THE REQUEST:
Sort through the entries below and pull out lines containing the word "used".

Robot control records:
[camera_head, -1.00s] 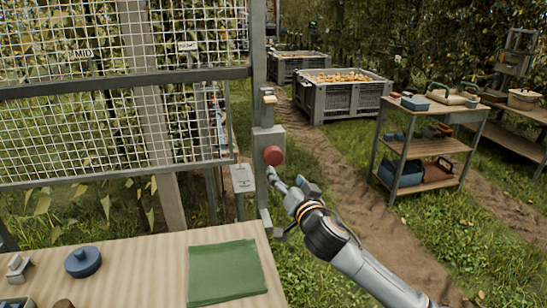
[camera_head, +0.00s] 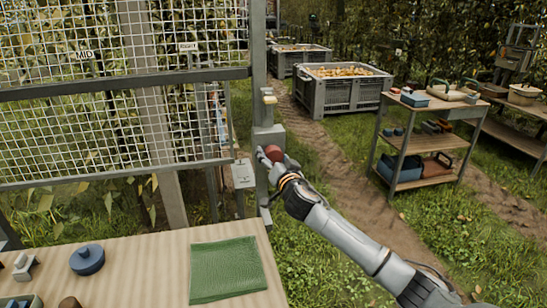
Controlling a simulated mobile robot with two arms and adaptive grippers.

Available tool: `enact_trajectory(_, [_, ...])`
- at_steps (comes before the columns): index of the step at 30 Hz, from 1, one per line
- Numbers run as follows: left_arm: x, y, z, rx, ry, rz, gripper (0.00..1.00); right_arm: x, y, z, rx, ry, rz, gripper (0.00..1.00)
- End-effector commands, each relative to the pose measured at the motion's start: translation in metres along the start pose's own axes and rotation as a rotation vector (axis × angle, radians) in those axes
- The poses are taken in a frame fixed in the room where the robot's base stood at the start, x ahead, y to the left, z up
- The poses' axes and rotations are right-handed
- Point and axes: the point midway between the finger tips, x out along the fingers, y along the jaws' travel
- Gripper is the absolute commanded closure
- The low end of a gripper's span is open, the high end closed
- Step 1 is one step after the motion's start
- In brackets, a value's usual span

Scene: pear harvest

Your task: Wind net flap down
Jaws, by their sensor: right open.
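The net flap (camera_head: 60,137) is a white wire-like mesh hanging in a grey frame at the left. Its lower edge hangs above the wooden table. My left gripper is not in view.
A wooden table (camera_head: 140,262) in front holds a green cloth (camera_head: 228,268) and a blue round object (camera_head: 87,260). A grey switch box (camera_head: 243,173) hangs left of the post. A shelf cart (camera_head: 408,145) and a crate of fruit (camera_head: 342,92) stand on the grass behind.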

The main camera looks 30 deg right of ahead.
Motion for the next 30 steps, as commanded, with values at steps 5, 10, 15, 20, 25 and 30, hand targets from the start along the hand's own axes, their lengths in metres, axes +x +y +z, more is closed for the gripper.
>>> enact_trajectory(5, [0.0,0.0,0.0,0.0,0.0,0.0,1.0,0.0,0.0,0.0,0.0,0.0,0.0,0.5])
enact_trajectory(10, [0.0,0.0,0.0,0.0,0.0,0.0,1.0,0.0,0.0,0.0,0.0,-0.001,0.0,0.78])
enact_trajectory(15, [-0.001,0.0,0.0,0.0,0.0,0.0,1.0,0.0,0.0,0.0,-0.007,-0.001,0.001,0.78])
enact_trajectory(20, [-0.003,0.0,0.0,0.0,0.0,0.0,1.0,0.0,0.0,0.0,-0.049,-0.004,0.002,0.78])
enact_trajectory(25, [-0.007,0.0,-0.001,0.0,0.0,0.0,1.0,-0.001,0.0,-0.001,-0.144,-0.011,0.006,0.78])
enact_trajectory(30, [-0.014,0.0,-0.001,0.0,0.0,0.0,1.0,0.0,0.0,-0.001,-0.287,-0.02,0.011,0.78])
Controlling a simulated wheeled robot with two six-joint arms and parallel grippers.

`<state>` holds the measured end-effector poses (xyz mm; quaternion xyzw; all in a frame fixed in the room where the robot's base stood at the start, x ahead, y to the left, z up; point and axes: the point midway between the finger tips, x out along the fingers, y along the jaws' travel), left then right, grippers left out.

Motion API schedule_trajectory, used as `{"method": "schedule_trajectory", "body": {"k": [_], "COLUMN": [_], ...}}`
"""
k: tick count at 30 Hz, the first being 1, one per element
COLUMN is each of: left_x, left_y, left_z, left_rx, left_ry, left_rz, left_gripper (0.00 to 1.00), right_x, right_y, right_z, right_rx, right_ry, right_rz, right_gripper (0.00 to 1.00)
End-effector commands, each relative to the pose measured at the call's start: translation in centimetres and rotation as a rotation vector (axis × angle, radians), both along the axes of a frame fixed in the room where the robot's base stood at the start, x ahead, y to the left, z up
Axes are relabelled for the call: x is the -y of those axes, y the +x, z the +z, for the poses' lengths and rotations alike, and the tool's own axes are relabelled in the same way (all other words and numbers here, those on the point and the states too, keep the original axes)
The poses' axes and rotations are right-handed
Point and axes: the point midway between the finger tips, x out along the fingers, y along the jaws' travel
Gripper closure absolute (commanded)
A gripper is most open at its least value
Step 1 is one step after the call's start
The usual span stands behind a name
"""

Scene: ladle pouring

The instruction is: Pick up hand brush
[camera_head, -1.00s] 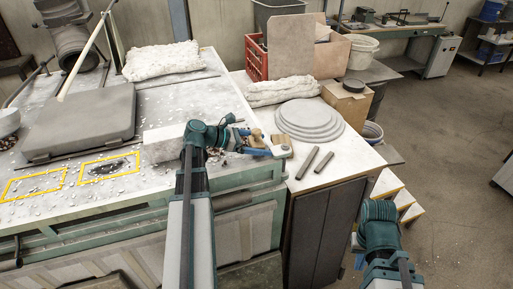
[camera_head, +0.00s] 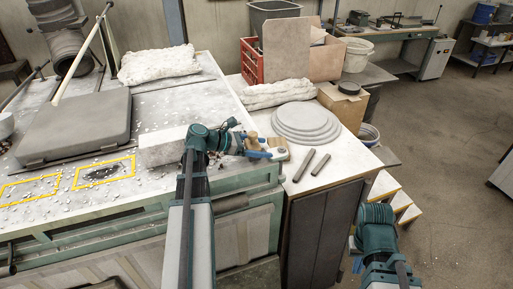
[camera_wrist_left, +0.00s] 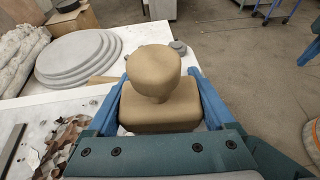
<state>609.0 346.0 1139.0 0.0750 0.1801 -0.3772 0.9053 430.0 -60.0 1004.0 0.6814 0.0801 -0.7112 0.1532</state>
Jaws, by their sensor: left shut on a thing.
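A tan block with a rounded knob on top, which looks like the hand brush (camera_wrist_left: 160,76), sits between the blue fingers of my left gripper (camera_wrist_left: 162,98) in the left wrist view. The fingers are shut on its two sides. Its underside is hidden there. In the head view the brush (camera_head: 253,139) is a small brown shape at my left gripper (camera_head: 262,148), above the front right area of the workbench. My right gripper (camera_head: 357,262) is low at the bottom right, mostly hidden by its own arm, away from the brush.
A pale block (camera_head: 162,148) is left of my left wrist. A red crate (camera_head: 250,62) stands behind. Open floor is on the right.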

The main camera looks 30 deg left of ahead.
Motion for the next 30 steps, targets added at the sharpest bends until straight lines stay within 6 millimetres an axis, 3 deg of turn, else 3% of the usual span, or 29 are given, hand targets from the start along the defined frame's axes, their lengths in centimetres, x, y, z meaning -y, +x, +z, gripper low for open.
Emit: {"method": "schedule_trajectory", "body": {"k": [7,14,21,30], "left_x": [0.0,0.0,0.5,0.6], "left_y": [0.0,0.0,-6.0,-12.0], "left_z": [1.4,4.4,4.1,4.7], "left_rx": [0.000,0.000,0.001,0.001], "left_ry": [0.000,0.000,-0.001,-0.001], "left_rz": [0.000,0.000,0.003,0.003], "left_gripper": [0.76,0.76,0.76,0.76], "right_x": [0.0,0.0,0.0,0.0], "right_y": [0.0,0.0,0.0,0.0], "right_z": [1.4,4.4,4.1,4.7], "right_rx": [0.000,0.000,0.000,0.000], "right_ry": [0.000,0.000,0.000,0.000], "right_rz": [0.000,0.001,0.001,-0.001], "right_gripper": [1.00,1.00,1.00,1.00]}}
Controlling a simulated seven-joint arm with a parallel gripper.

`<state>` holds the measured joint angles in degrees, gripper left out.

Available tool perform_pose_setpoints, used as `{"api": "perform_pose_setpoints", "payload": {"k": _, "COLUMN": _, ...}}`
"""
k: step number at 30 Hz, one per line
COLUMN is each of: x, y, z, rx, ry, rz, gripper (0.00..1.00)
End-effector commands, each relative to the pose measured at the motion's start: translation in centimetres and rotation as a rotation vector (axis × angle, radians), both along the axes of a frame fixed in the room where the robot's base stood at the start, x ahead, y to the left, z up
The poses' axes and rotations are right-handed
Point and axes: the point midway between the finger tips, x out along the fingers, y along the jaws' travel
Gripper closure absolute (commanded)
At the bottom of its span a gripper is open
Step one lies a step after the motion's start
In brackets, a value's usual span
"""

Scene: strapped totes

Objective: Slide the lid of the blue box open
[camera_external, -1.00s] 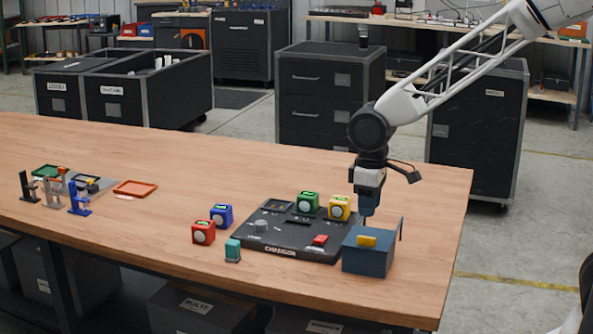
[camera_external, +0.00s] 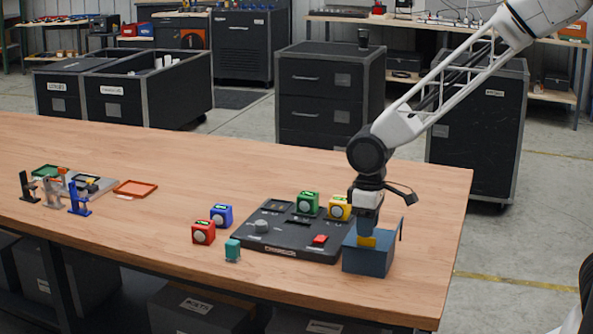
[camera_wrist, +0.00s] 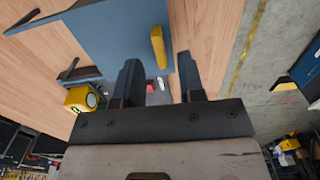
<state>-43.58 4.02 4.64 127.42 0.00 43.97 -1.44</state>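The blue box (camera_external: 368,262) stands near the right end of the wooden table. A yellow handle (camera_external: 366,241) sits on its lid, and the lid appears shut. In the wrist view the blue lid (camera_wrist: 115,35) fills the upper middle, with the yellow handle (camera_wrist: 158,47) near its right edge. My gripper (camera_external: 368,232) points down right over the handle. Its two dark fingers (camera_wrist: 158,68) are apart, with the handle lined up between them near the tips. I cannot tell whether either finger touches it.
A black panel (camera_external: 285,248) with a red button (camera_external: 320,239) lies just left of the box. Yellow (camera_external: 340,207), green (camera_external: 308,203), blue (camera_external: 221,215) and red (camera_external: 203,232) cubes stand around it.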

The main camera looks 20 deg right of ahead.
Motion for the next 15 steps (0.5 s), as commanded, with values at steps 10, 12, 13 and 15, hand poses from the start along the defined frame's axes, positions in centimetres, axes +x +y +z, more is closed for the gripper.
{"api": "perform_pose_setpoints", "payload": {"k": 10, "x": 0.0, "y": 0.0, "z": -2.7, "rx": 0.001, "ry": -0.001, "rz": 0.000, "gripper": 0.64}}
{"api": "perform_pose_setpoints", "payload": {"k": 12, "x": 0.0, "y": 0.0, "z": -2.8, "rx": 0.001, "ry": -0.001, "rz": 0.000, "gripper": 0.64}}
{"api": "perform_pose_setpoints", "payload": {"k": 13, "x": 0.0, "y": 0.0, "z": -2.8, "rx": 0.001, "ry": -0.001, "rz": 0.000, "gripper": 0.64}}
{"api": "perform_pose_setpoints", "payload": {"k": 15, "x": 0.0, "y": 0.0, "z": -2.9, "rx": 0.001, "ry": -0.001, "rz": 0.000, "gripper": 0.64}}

SOLUTION FOR THIS EXERCISE:
Motion API schedule_trajectory, used as `{"method": "schedule_trajectory", "body": {"k": [_], "COLUMN": [_], ...}}`
Available tool perform_pose_setpoints, used as `{"api": "perform_pose_setpoints", "payload": {"k": _, "COLUMN": _, ...}}`

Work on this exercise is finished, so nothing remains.